Но кто не забывал об усопших, кто молился всем сердцем о них, кто находил в себе силы понести не только славные воспоминания, но и трагические страницы судеб отошедших ко Господу людей, кто не закрывал глаза на их ошибки, на что-то горькое, но оплакивал их, братьев своих по земной крестоносной жизни, кто решался, быть может, даже взять на себя часть того непомерного груза, с которым ушла родная душа в мир иной, — а молитва истинная — всегда оттягивает на себя часть ноши того, о ком мы искренне и всем сердцем молимся, кто в сострадании и сочувствии соединялся с усопшими душевно так близко, словно они — живые — были совсем рядом, кто чувствовал, как сердце сердцу весть подает, кто присовокуплял к их, услышанным нами скорбным воздыханиям и свои молитвенные прошения и свою горючую слезу, кто чувствовал их небесное заступничество и молитву и участие в наших жизнях, — тот не усомнится: «Бог же не есть Бог мертвых, но живых, ибо у Него все живы» (Лк. 20:38).

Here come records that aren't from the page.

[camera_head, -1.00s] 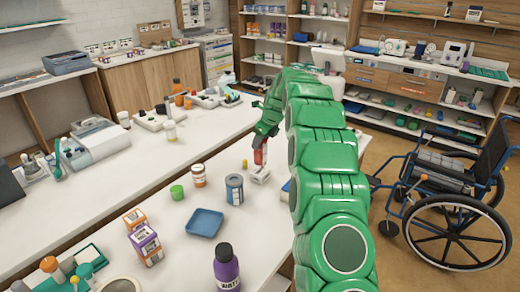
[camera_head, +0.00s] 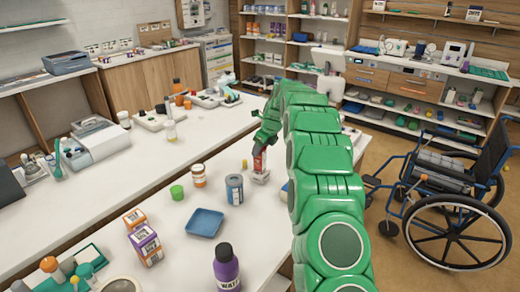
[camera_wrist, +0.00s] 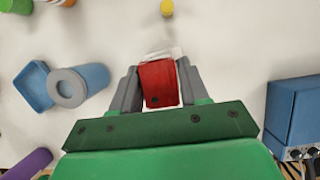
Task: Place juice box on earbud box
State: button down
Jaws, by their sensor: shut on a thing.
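The juice box is a small red box (camera_head: 259,161) held upright between the fingers of my gripper (camera_head: 259,150). In the wrist view the red box (camera_wrist: 159,84) fills the space between the two grey fingers. The earbud box looks to be the small white box (camera_head: 260,178) on the table directly below it. The red box's lower end is at or just above the white box; I cannot tell whether they touch. In the wrist view a white edge (camera_wrist: 164,53) shows past the red box, and the rest of it is hidden.
A small yellow item (camera_head: 244,163) is close by. A blue box (camera_wrist: 293,110) is right in the wrist view.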

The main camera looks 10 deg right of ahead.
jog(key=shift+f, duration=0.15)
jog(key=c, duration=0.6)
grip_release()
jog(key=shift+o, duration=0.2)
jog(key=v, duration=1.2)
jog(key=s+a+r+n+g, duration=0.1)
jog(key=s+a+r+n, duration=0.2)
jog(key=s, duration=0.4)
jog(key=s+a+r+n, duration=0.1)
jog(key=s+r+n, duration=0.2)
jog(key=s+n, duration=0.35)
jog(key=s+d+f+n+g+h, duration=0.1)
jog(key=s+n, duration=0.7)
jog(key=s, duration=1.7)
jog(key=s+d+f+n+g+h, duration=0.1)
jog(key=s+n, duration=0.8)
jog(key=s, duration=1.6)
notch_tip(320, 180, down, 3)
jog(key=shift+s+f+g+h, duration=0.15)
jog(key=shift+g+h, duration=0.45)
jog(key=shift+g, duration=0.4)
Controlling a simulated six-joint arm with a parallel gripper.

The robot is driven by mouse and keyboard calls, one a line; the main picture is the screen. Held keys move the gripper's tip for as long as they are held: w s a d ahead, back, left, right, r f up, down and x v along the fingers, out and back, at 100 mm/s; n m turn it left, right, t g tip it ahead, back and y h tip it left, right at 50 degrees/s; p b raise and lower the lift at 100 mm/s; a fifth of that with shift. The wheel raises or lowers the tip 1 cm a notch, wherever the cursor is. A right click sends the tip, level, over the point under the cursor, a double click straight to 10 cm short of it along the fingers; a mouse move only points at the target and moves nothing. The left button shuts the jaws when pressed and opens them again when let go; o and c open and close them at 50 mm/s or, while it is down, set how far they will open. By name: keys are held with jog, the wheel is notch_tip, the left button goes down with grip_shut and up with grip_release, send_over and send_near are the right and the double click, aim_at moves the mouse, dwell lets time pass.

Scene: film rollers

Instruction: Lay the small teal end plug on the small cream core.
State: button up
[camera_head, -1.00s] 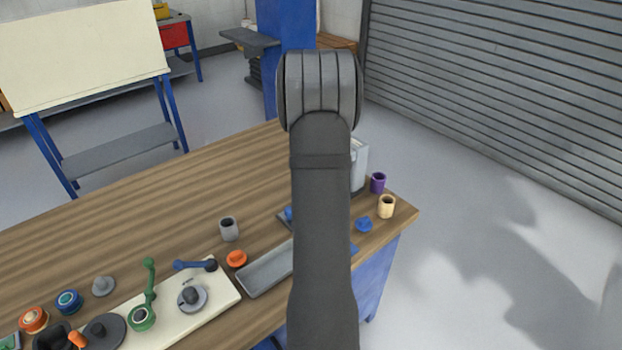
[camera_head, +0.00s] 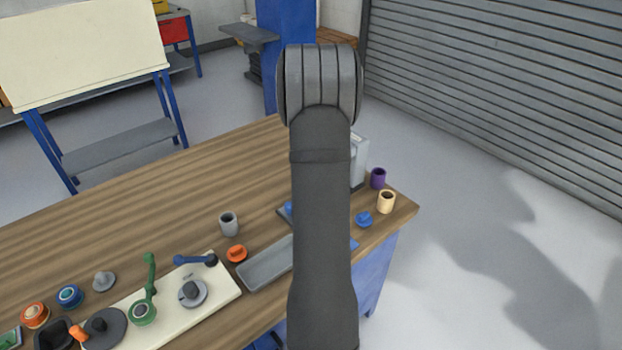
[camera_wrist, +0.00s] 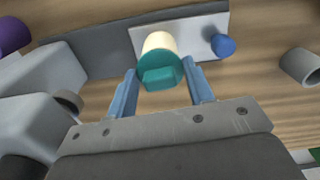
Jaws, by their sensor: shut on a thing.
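In the wrist view the teal end plug (camera_wrist: 160,73) sits between the blue fingers of my gripper (camera_wrist: 161,72), which is shut on it. A cream core (camera_wrist: 158,42) is right behind the plug and partly covered by it; I cannot tell whether they touch. This core seems to stand on a light grey plate (camera_wrist: 190,30). In the head view my arm hides the gripper, the plug and this core. Another cream cylinder (camera_head: 386,202) stands near the table's right corner.
A blue knob (camera_wrist: 223,45) is right of the core. A grey cup (camera_wrist: 302,66) stands farther right, and a grey block (camera_wrist: 35,80) is at left. A purple cylinder (camera_head: 378,178) stands at the table edge.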

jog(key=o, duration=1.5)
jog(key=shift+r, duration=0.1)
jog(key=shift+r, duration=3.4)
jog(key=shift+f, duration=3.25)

И вот теперь, когда я окончательно проводила своих, попросился на свет эпилог эпилога, потому что в последний момент припомнилось мне, как стояли мы с дядюшкой Кириллом Ивановичем осенью 1996 года у наших родных могил и как вдруг с высоченного старого клена, который обвил наше место своими корнями, упала ему на голову большая сухая ветка. Удара сильного не было, но мы все замерли, и он, и все мы поняли, о чем она сообщала…

Кирилл Иванович отошел ко Господу весной 1997 года в день космонавтики, о которой и снимал все свои основные фильмы. Потом я приходила туда уже одна или с детьми — сыном и дочкой, с невестками и внуками… И каждый раз поминала добрым словом дядю и крестного своего, посадившего в 1965 году, когда скончалась бабушка, на ее могиле жасминовый куст — который взял он отростком из Орехова, когда пришлось ему ее хоронить. А отросток был не простой — он был дитем от куста и прямым потомком тех кустов, что сажал в 50-ые годы XIX века мой прапрадед — Егор Иванович Жуковский, любитель цветов и знаток роз всех сортов, но преданный ценитель единой лесной медуники.

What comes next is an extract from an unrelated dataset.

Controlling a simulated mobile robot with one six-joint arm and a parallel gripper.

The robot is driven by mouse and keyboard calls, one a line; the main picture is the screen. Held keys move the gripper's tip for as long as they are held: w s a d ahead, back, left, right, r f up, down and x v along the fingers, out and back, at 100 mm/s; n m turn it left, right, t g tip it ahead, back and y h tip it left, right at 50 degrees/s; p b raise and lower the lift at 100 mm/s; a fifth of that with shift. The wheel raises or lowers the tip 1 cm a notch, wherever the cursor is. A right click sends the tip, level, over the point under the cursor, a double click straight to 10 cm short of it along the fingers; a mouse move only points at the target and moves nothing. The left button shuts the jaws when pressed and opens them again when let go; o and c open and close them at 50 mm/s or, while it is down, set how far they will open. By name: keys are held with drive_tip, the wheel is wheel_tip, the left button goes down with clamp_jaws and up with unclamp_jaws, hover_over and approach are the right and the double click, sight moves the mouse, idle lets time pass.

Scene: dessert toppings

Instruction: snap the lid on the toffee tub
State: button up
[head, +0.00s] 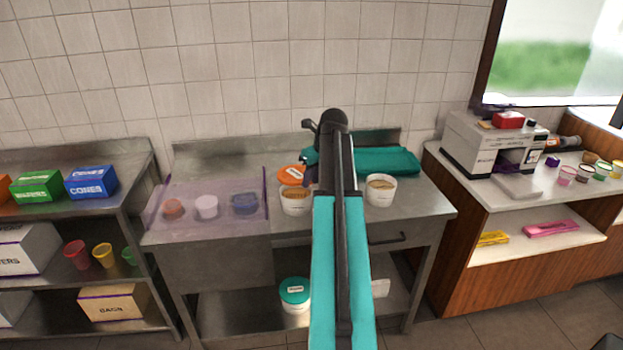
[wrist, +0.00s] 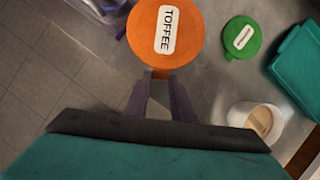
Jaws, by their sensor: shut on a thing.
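The orange lid labelled TOFFEE (wrist: 166,30) is at the top of the wrist view. My gripper (wrist: 160,82) is shut on the small tab at its near edge. In the head view the orange lid (head: 290,174) shows just behind and above an open white tub (head: 296,204) with tan contents, partly beside my arm. The tub's mouth is still visible there, so the lid does not cover it fully. I cannot read a label on this tub. My gripper (head: 308,178) is partly hidden by my arm in the head view.
A second open white tub (head: 381,192) stands right of my arm. A green lid (wrist: 242,37) and a teal case (wrist: 300,66) lie nearby. A clear purple-edged bin (head: 184,218) with several cups stands left. A teal-lidded tub (head: 294,294) is on the lower shelf.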

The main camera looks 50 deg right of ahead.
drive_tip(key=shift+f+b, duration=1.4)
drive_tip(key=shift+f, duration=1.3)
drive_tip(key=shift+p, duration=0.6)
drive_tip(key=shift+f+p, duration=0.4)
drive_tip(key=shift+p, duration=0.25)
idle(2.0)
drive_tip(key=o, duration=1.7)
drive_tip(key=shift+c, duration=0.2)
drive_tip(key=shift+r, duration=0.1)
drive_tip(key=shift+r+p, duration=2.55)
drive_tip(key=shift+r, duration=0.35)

Жасмин тот и доныне цветет у наших могил. А на землице растут лилии, которые сажал еще Николай Егорович в Ореховском парке. Они там, уж не знаю, живы ли, а на нашем последнем клочке сухой московской земли вот уже 47 лет живут и не выводятся, хотя каждый год я вижу, что их выкапывают соседи, но лилии Жуковского растут и растут себе уже на многих других могилах Донского кладбища.

Мне не жалко. Лишь бы в сердце моем они не засохли. Потому что я верю: что ничто не умрет, как не умерло вместе с Николаем Егоровичем (увы, не рассказала я о его последних днях…) и бабушкой наше Орехово. Как не умрет любовь к нему и память вместе со мной. Как не умирают наши мысли и даже отдельные слова: «Говорю же вам, что за всякое праздное слово, какое скажут люди, дадут они ответ в день суда"(Мф. 12:36).

А об Орехове я часто вопрошаю себя, как Достоевский у гроба первой жены: «Маша лежит на столе. Увижусь ли с Машей?», — увижу ли Орехово? Может ли оно быть и там? Будет ли? Или будет что-то настолько прекрасное и преображенное, что душа моя забудет все, о чем проливала столько слез на бренной земле, что было ей бесконечно мило и дорого в этой жизни… Неужели и там я не увижу Орехова? Да что — Орехово, а близкие? А сын?